The war changed everything. Cooke rather sees it as the apotheosis of American will, American ingenuity, American tolerance for the Jews so badly treated everywhere else. America bails out the UK and liberates France and Germany, turning the tables on its mother countries. The hydrogen bomb secured its position over the whole world.

Between 1945 and 1953 America’s nuclear toys went unrivalled. This unique position maybe explains their incredible paranoia and witch hunts – though as Cooke says they might as well have tried to keep secret the laws of gravity. The American arsenal and war machine is vital to the US economy, Cooke seems to say, and vital to its modern identity.

The penultimate episode of the series, as Cooke visits the men on duty in a nuclear bunker, is utterly chilling. We watch the nerdy young men who can bring about the end of the world going about their routine. Cooke explains they wear pistols to shoot each other should they start to act strange. He hopes the systems will not become too coolly automated, that there might always be some key human component who’ll be able to have second thoughts…

The last episode seems to begin with a prologue from some years later – perhaps after Reagan has been elected. Cooke admits his predictions in 1972 have not all come to pass, and flavours what follows. He ties his history together, comparing the America of the early 1970s to the founding dreams and ideology of the late 18th century.

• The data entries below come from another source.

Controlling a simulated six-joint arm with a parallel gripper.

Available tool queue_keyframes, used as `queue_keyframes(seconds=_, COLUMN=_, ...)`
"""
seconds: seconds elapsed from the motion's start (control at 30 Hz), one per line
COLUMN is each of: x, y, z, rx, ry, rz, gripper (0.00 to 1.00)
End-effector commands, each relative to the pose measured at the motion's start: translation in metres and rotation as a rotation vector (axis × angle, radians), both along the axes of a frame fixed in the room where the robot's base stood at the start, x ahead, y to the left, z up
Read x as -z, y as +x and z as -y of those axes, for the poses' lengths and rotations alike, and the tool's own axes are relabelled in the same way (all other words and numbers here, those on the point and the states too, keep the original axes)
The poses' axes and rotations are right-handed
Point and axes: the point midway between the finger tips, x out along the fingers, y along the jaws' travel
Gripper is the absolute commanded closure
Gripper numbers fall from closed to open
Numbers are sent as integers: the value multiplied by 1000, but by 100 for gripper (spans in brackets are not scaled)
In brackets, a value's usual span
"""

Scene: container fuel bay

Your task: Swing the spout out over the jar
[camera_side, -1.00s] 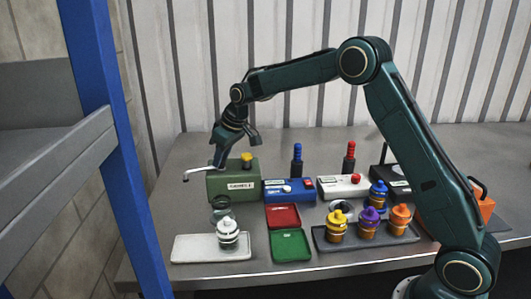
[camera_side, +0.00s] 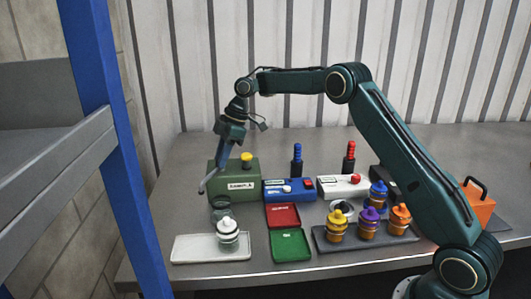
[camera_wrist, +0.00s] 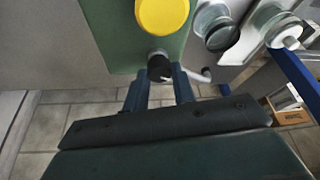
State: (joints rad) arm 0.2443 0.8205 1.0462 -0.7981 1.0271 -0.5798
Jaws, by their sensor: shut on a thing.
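The grey spout (camera_side: 206,184) comes off the green box (camera_side: 222,178) at its left end and now slants toward the front. My gripper (camera_side: 218,163) reaches down over the left part of the box. In the wrist view its two fingers (camera_wrist: 160,80) are shut on the black knob (camera_wrist: 159,66) of the spout. The spout's bent grey tip (camera_wrist: 206,74) shows to the right of the fingers. The open glass jar (camera_side: 220,204) stands in front of the box; it also shows in the wrist view (camera_wrist: 216,26). There the tip looks close to the jar but not over it.
A yellow button (camera_side: 247,157) sits on top of the green box. A white-capped jar (camera_side: 228,239) stands on the white tray (camera_side: 188,248) in front. Red (camera_side: 283,216) and green (camera_side: 291,246) trays and a dark tray (camera_side: 377,245) of capped jars lie to the right.

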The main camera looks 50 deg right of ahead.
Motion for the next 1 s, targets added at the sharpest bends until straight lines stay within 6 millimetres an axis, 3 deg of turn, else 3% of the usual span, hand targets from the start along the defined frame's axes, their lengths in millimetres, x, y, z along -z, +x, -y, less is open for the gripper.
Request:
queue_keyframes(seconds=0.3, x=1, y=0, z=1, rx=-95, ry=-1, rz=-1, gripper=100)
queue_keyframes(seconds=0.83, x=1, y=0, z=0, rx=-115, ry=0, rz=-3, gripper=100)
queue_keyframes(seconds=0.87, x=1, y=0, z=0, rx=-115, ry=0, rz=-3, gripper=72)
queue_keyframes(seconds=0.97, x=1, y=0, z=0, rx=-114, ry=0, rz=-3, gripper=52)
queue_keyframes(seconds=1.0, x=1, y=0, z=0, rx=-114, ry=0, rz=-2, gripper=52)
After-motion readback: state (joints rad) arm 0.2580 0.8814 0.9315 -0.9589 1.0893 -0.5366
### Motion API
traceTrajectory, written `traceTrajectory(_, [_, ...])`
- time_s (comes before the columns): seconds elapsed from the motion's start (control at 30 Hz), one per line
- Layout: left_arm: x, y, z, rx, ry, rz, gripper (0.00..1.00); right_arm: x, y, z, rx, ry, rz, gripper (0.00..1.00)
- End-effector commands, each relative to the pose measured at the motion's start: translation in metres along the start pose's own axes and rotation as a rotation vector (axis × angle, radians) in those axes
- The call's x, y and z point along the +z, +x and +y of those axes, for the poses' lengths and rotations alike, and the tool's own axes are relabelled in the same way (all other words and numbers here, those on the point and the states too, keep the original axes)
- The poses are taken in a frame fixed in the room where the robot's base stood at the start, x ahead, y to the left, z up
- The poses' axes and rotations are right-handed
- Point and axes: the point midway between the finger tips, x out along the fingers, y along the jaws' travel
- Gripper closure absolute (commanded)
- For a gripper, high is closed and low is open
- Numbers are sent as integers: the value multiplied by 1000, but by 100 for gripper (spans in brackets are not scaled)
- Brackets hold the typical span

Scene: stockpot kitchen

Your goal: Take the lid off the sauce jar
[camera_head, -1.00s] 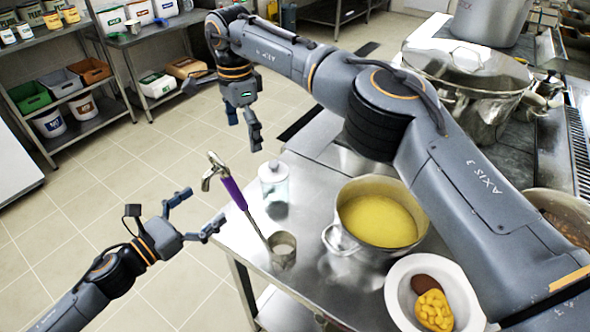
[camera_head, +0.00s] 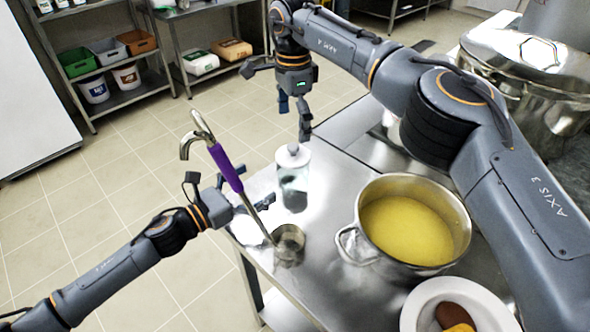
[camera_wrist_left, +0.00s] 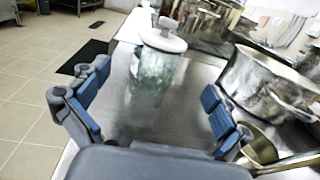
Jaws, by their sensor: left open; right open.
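The sauce jar (camera_head: 294,194) is clear glass and stands upright on the steel counter. Its pale lid (camera_head: 293,155), with a small knob, sits on top. In the left wrist view the jar (camera_wrist_left: 150,72) and lid (camera_wrist_left: 163,41) are ahead, beyond the open fingers. My left gripper (camera_head: 246,202) is open and empty, to the left of the jar, partly hidden behind the ladle. The left wrist view shows its two fingers (camera_wrist_left: 152,100) spread wide, apart from the jar. My right gripper (camera_head: 294,112) is open, pointing down above and behind the lid, not visibly touching it.
A purple-handled ladle (camera_head: 226,168) leans from a small metal cup (camera_head: 289,246) close to my left gripper. A pot of yellow soup (camera_head: 350,246) stands right of the jar. A white bowl (camera_head: 412,318) is at the front. A large lidded stockpot (camera_head: 560,115) stands at the back right.

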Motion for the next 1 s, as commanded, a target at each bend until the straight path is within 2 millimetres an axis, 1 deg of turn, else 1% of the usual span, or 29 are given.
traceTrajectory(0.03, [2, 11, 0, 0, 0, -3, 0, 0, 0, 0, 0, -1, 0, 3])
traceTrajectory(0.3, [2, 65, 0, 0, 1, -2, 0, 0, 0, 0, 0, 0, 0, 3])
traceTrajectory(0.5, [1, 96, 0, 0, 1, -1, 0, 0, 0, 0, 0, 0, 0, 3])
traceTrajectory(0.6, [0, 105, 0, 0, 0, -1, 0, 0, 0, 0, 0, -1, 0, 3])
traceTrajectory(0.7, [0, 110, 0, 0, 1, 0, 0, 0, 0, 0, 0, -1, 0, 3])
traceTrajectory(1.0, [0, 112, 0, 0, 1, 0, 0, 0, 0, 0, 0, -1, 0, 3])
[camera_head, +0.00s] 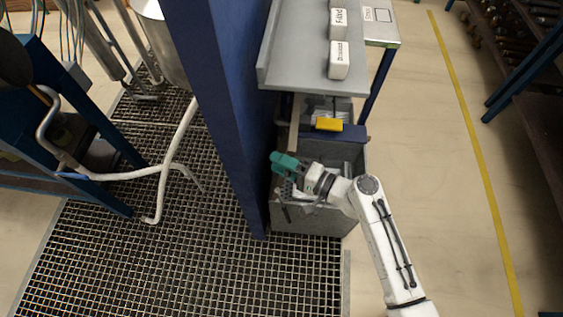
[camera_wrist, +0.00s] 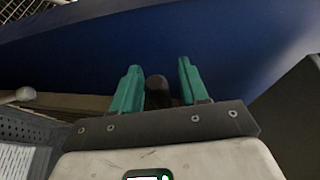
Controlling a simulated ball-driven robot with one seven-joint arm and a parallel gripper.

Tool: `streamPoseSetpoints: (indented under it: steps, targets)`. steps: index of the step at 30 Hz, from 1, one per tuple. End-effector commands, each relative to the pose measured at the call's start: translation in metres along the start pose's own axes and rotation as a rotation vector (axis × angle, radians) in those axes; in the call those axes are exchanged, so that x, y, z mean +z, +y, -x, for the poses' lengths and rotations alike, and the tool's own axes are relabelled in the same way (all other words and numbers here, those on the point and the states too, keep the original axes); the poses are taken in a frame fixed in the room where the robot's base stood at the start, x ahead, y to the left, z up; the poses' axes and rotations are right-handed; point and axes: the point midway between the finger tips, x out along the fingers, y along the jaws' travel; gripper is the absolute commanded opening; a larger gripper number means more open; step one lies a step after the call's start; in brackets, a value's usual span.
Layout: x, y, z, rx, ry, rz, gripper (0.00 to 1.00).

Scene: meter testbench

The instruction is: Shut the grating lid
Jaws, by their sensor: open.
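My gripper (camera_head: 284,164) has teal fingers and is open, over the left side of a grey open-topped box (camera_head: 315,222) beside the blue post. In the wrist view my gripper (camera_wrist: 159,72) shows its fingers apart, facing a dark blue surface. A dark rounded piece (camera_wrist: 158,91) shows between them; I cannot tell what it is or whether they touch it. A floor grating (camera_head: 130,250) covers the left and front floor. A grey perforated panel (camera_wrist: 22,128) shows at the left of the wrist view. I cannot tell which part is the lid.
A thick blue post (camera_head: 222,110) stands left of the box. A grey shelf (camera_head: 300,50) with white labelled blocks overhangs the back. A yellow piece (camera_head: 329,124) lies at the box's far end. Pale floor (camera_head: 430,200) is clear to the right.

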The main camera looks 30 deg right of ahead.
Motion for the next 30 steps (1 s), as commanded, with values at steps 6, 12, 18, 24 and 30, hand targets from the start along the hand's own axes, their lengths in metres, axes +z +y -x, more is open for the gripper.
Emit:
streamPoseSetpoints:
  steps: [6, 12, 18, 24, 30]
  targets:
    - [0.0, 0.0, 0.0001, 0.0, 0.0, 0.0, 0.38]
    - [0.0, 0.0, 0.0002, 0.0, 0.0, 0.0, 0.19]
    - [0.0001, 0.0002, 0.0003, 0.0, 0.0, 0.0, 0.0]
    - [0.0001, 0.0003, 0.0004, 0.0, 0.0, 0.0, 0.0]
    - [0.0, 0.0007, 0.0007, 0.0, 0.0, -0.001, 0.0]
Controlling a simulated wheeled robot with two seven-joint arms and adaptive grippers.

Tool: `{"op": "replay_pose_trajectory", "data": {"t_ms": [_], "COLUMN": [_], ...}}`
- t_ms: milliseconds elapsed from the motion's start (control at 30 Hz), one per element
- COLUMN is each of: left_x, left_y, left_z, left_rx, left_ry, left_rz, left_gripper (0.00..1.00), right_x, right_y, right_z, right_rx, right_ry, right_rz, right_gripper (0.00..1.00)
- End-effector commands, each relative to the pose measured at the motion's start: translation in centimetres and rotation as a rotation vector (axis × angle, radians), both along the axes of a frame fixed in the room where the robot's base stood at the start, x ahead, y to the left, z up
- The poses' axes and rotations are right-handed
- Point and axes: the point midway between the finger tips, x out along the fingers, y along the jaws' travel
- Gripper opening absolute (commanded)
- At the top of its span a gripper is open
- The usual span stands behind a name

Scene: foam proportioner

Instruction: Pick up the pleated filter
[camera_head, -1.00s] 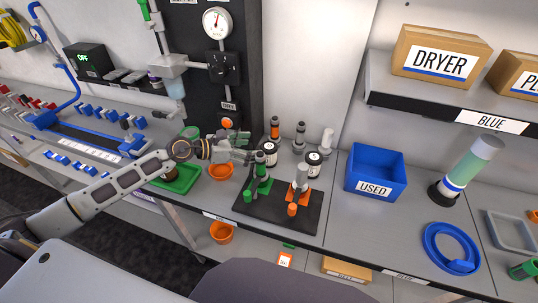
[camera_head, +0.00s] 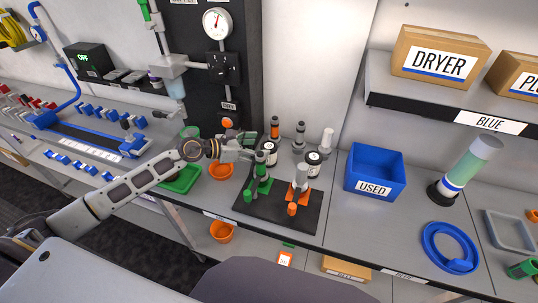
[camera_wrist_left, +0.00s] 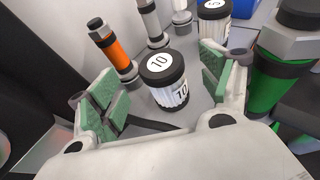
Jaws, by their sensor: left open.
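Two pleated filters with black end caps and white pleated sides stand at the back of the workbench. One, marked 10 (camera_head: 270,153), also shows upright in the left wrist view (camera_wrist_left: 165,82); the other, marked 5 (camera_head: 312,162), is beyond it to the right in the wrist view (camera_wrist_left: 213,25). My left gripper (camera_head: 250,148) is open, its green-padded fingers (camera_wrist_left: 157,84) spread to either side of the filter marked 10 in the wrist picture. No contact shows and the filter is not held. My right gripper is out of view.
A black mat (camera_head: 270,217) holds a green stand (camera_head: 262,185) and an orange stand (camera_head: 298,190), close to the gripper. Orange and grey cylinders (camera_head: 275,128) stand behind the filters. A blue USED bin (camera_head: 375,173) is to the right; a green tray (camera_head: 180,180) lies left.

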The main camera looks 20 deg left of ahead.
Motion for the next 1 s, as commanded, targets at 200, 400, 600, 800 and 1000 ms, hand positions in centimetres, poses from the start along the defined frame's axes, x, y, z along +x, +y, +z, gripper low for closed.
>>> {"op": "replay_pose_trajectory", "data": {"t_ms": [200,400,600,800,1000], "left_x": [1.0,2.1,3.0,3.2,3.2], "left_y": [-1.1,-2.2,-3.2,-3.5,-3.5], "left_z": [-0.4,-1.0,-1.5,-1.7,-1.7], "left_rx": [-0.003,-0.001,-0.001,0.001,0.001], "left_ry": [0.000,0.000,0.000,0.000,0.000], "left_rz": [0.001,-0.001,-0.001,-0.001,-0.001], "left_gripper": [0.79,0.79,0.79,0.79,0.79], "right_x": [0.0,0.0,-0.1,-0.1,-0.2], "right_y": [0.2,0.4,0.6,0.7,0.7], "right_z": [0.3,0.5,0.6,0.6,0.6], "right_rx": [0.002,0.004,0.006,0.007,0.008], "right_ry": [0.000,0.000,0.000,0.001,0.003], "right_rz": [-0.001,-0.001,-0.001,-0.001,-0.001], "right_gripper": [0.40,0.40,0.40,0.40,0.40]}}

It’s fascinating; he’s sure the self-sufficient communes will be part of the future, that America will be living the Good Life, that cities will be left far behind. He shows footage of a young Jesse Jackson, and then tells us of his amazement that – so soon after such violence and deep-rooted segregation – there are now black mayors and senators.

I found Cooke discussing the race question while stood in Chicago deeply strange: he'd finished writing his letters in 2004 just too soon to have mentioned Barack Hussein Obama. I wonder what Cooke would have made of him.

It's a love-letter to a nation, and I found it compelling. The English, Cooke says, often think of Americans as “an Englishman gone wrong.” His series shows how wrong we are.